Assessment of workforce needs lacking, GAO says
Since 2010, Congress has mandated that DoD produce a strategic workforce plan that reports on critical skills gaps in its workforce as well as an assessment of the “appropriate mix” of its civilian, military and contractor capabilities, according to GAO. DoD has been producing workforce plans in some form for even longer, going back the past 10 years.
Of 32 required areas, the latest version of DoD’s workforce plan addressed eight of them, partially addressed 19 but did not address five areas.
One of those areas left entirely unaddressed in DoD’s report is an accurate assessment of the mix of military, civilian and contractor personnel that it needs.
DoD’s workforce assessment starts with taking stock of what its military needs are, said Ron Sanders, former chief human capital officer for the U.S Intelligence Community and now vice president at Booz Allen Hamilton.
“Once you’ve got those straight, you can begin to look at the civilian-contractor mix,” he said. “But just think about where we are in the year 2014 vis-a-vis the rest of the world.

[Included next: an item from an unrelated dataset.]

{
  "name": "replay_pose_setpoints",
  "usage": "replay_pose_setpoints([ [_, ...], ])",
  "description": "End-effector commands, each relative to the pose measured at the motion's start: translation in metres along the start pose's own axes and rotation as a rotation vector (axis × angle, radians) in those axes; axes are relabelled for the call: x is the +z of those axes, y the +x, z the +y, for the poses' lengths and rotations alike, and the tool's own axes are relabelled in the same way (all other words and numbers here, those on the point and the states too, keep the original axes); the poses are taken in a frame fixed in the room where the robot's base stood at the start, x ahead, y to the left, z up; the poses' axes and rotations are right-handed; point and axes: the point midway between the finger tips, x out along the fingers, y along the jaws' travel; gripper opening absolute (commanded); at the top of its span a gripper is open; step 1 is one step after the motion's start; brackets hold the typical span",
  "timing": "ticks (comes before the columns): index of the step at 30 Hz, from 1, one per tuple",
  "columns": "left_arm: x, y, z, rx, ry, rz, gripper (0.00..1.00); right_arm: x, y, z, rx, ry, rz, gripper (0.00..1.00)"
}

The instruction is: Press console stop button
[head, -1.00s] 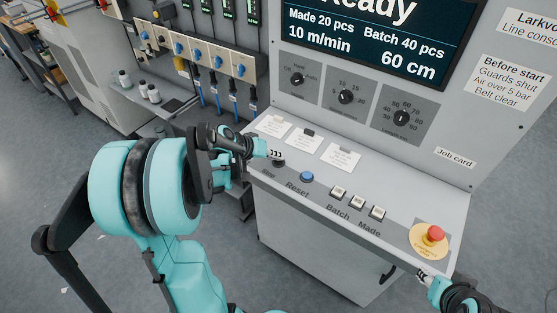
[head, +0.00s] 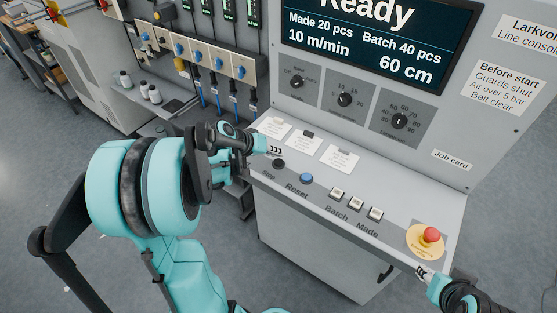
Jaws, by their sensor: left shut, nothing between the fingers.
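The console (head: 340,246) has a sloped grey panel with a row of buttons. The black stop button (head: 278,163) is at the left end, above its partly hidden Stop label. My left gripper (head: 275,150) is shut and empty, with its tips just behind and above the stop button. The button's face is in plain view, and the tips look apart from it. My right gripper (head: 422,271) is by the panel's front right corner; its fingers are too small to judge.
A blue Reset button (head: 306,179) is right of the stop button, then white Batch and Made buttons (head: 356,206). A red mushroom button (head: 431,235) on a yellow disc is near my right gripper. Paper cards (head: 305,142) lie behind the buttons. The screen (head: 375,40) reads Ready.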

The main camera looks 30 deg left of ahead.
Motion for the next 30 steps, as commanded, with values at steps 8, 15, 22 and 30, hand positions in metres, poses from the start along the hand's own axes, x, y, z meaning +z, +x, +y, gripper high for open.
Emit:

What are those uniformed requirements? What’s the military force structure we need to protect our national-security interests? And I have to tell you — it’s not a clear picture. It’s pretty fuzzy.”

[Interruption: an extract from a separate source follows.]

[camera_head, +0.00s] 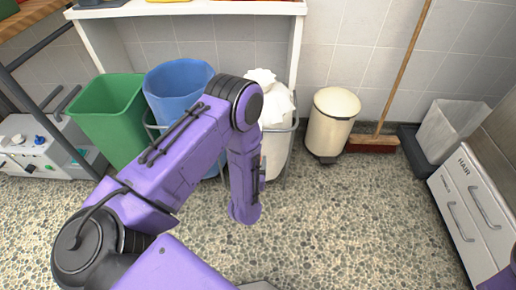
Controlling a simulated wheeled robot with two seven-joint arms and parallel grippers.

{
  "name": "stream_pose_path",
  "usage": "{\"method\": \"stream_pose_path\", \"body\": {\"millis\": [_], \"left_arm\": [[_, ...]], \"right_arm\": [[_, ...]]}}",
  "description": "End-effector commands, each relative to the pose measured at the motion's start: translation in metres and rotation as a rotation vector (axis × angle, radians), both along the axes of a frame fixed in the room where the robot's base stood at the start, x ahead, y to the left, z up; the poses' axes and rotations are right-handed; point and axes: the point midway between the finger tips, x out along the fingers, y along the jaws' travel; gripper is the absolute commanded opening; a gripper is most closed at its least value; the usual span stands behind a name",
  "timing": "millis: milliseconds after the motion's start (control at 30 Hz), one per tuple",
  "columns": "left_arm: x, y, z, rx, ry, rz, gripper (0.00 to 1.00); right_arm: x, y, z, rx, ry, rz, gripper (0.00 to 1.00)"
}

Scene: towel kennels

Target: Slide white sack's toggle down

DoD struggles to count contractors
DoD has also struggled, historically, with measuring the size of its contractor workforce, in particular.

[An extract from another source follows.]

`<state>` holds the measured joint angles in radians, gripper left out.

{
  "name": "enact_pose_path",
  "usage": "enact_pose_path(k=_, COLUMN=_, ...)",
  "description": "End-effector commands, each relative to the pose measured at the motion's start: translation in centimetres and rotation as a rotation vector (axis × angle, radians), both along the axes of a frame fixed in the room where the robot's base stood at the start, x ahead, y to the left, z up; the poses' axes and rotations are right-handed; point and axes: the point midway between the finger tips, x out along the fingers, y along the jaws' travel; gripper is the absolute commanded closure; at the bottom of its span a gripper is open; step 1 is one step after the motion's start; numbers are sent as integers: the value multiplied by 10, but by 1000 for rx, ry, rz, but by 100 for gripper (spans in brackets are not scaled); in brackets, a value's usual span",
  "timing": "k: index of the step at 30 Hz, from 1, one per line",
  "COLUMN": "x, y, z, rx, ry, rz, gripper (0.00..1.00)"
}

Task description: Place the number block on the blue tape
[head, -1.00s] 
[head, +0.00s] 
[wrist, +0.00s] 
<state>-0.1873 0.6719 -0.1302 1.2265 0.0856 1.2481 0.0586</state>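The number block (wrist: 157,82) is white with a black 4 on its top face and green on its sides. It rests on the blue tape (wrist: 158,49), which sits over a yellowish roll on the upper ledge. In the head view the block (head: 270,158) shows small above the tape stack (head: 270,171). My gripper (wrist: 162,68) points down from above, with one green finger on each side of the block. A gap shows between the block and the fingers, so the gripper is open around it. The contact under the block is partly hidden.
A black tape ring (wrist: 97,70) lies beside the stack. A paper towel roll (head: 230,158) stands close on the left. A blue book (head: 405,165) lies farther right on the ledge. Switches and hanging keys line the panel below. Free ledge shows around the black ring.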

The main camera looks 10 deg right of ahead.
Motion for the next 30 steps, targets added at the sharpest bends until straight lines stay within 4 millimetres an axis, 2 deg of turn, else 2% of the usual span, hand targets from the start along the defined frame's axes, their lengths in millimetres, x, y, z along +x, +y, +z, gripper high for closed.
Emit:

But the strategic workforce plan should be about more than gathering a headcount of only one facet of DoD’s workforce.
“To figure out what the right mix of contractor personnel should be, you not only need to be able to count them, but you need to be able to evaluate the mix of skills they bring to the table,” Sanders said.
DoD has made progress in figuring out how to identify and count contractors, he said, including by the use of a new tool that translates the work of contractors into a contractor-manpower equivalent — similar to the full-time equivalent measure used to track civilian employees.
But it’s another hurdle entirely to glean from contractors the mix of skills the employees working on a particular contract have, Sander said. The way contractors categorize workforce skills don’t always align with the way the government denotes them, he added.
“So, it’s an apples-to-oranges-to-tomatoes sort of comparison,” he said.
Good data is important, Farrell said, since a lack of visibility into one piece of DoD’s workforce makes it difficult to assess the others.
“It’s difficult to look at one workforce in isolation, especially in today’s environment, because DoD is dependent upon all three workforces — whether it’s the military or the civilian or the contractors — to carry out its wide array of missions,” she said.
DoD needs to connect workforce needs to budget planning
Overall, DoD has improved its workforce planning over the years, Farrell said.
“When we started out, I think the title of our report was ‘DoD did not meet most statutory requirements to develop their strategic workforce plan and they have addressed a number of them,” she said.
Still, progress remains mixed.
On the one hand, DoD has grown more expert about identifying mission-critical skills and competencies in the department. But it has lagged in actually identifying where gaps may exist in its current workforce — and the strategies it needs to pursue to fill them, Farrell said.
“Gap-assessment is almost like the diving board for further planning, in terms of once you know where your holes are from those gap assessments, then you can tailor your recruiting and retention strategies,” she said. “So it’s very critical that they do continue to try to do their competency assessments.”
DoD is also failing to connect the dots between its strategic human-capital planning and the budget process, since it’s “missing key funding information,” GAO reported.
For example, the five-year plan “is missing key funding information,” according to GAO. For example, DoD’s plan identified 31 strategies for addressing skill gaps in its workforce but provided detailed funding requirements for a plan to fill those gaps in only one case.
“So, that budget formulation — tying your needs to the budget formulation of what it’s going to take is critical in order for that plan to be realized,” Farrell said.
Without a strategic vision for managing the workforce in place, decisions about the size of the workforce run the risk of being arbitrary and opening up even further gaps, according to GAO.
GAO offers the Pentagon downsizing in the 1990s as a cautionary tale. Those reductions, which included a 47 percent slash to the size of the DoD acquisition workforce, “did not focus on taking a strategic approach to its workforce downsizing and reshaping efforts, which resulted in imbalances to the shape, skills and retirement eligibility of its workforce,” the GAO report stated.